It’s Summer Reading season, one of my favorites. I ventured to the beach for the week armed with a bag full of pages only to find that I had once again underpacked. I travelled with poetry (Kingdom of Ordinary Time, Marie Howe), non-fiction (Dear Writer, Maggie Smith), continuing ed (The Pocket Guide to Polyvagel Theory, Stephen Porges), fiction (Liars, Sarah Manguso and The Reckoning, John Grisham), the Bible and two notebooks.
It’s Wednesday and I need to go to Target to pick up a few more.
Don’t get me wrong, I won’t read just anything. If I don’t fall into the writing within the first few chapters, I will abandon it. If the narrator annoys me or the plot seems to wane without giving me a character to love, I’ll move on. I’ll read a little of anything but I won’t finish everything. There are simply too many delightful books out there to continue to give my time to the mediocre.
And how do I decide which books to carry on with? It really depends what I’m looking for from the read. Which is why it was so helpful to hear Maggie Smith’s perspective in Dear Writer:
I don’t go to literature for comfort… I read and write to be changed.
Because it’s summer, I will say that a fluffy beach read can often be tolerated. Tom Lake by Ann Patchett was light and easy; City of Girls by Elizabeth Gilbert was fun and bubbly. But even in my most relaxed states, I trend toward pieces that ask me to think or to feel deeply. On my honeymoon I read The Pianist by Władysław Szpilman, a holocaust survivor’s account; on my last vacation I read Taylor Jenkins Reid’s Forever, Interrupted which was riddled with grief work.
My friend Amy once asked me of my podcast library, “do you ever just listen to something easy?” and the answer is a similar no. I come to my listening library the same as I do my reading: to be challenged and to be changed. I want to turn off my airpods or close the covers feeling that, in some way, I’ve grown.
It struck me, as I read this perspective, that I arrive on my mat much the same way. There are certainly times when the comfort of a gentle, restorative practice is exactly what I need. It’s great to feel good. I’m not a masochist.
I simply realize that, for me, it feels good to be changed. And actually, as one of my Tuesday morning classes heard at length, that’s the definition of flexibility: the ability to change or be changed. It’s influenced by our mobility – the ability to move freely – which is as much connected with our minds and hearts as it is our hamstrings and connective tissue.

I don’t think she’s talking about the type of thinking you do at work for 8 hours a day – about how to keep the boss happy, how to rearrange for 5 more minutes of reading to be ready for an assessment, or which calculation will determine the exact amount of concrete needed for a project. I think Maggie is talking about thinking that comes from a different part of the brain – the part that is connected to the Deep Self, the Who I Am not just What I Do.

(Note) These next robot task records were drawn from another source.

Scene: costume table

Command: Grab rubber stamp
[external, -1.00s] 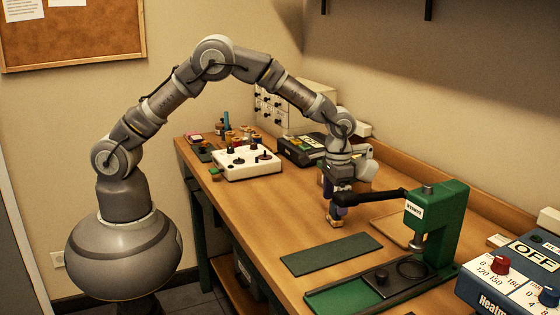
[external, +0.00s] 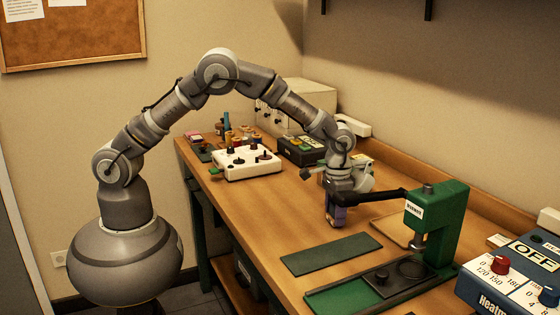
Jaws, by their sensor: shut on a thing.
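My gripper (external: 338,214) points down over the middle of the wooden table, to the left of the green press. It is shut on a small upright object that I take to be the rubber stamp (external: 337,224). The fingers hide most of the stamp; only a little brown and dark purple shows between and below them. It is at or very near the table top; I cannot tell if it touches.
A green press (external: 447,215) with a black arm stands close on the right. A flat dark green mat (external: 332,254) lies in front. A white control box (external: 247,164), a dark case (external: 300,149) and several spools (external: 240,137) stand behind. A heat-press controller (external: 512,280) is at lower right.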

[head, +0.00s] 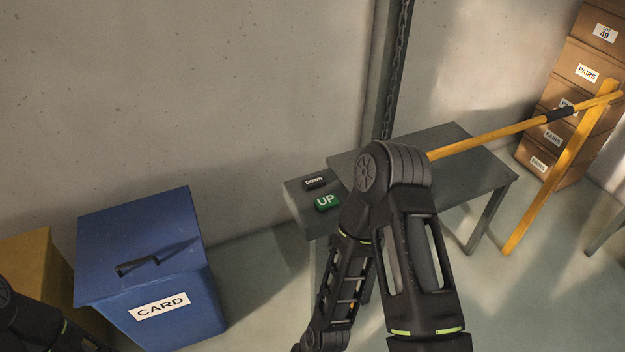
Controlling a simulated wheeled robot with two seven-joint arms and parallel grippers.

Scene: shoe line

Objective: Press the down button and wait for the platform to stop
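The black down button (314,182) lies on a small grey ledge (296,199) near the middle of the head view. The green up button (327,202) sits just in front of it. A grey platform (466,157) like a table stands right beside the ledge, next to a vertical post with a chain. My right arm is bent in front of the platform and hides part of it. Its gripper is out of the picture or hidden below. Only a piece of my left arm shows at the lower left corner, without its gripper.
A blue bin labelled CARD (204,286) stands at the left, beside a tan box (28,262). A yellow rail (492,135) with a yellow post runs to the right of the platform. Stacked brown boxes (562,127) stand at the right wall.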

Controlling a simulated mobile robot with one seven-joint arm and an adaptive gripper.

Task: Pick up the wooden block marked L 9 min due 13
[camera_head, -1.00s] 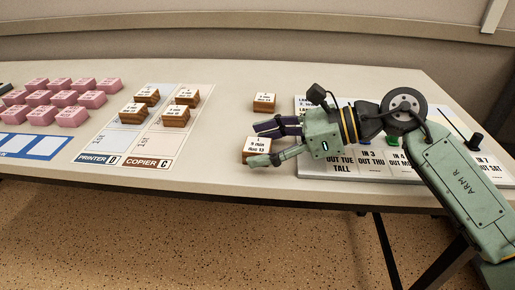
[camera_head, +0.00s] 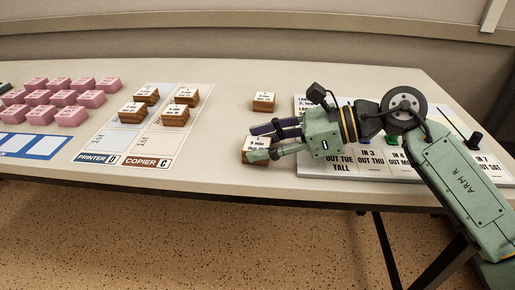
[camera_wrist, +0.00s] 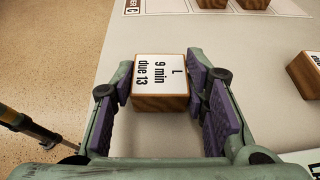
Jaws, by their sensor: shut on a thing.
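The wooden block marked L 9 min due 13 (camera_wrist: 160,82) has a white top and brown wooden sides. It lies between the purple pads of my gripper (camera_wrist: 163,92) in the wrist view. My gripper is shut on it, with a finger at each side. In the head view the block (camera_head: 256,146) is near the table's front edge, partly hidden by the fingers of my gripper (camera_head: 268,142). It appears to be on the table top; I cannot see any gap below it.
Another wooden block (camera_head: 263,101) stands behind my gripper. Several wooden blocks stand on the printer and copier sheet (camera_head: 123,146). Pink blocks (camera_head: 69,117) stand at the left. A board with day labels (camera_head: 342,167) lies under my arm. The table between the sheet and my gripper is clear.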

When I arise from my savasana, I want to have been reminded of my truest nature, my authentic self, not just the many hats I wear in a given day. I want to have challenged another idea of who I believed myself to be without my own consent.
If you’re looking for a simple comfort, you can bring that intention to your practice and find what you need. There’s no judgment on the days when you just need a “beach read” kind of flow – something that helps remove you from the monotony but doesn’t ask much of you. But if you’ve stayed with the practice over time, I’m guessing it’s precisely because the practice asks you to look, to feel, to notice and examine that you keep returning. And I’m here for that.
When I was in seminary, a professor led a discussion on the whether-or-nots of highlighting in your Bible. Her rationale was simple: of course, the text never changes. But every time I return to the text, I’ve been changed.
I love that. Whether it’s scripture or savasana, we come to our practice – and leave it – as a different person. Sometimes it’s simply a more relaxed and comforted person, and other times it’s with a profound sense of truth.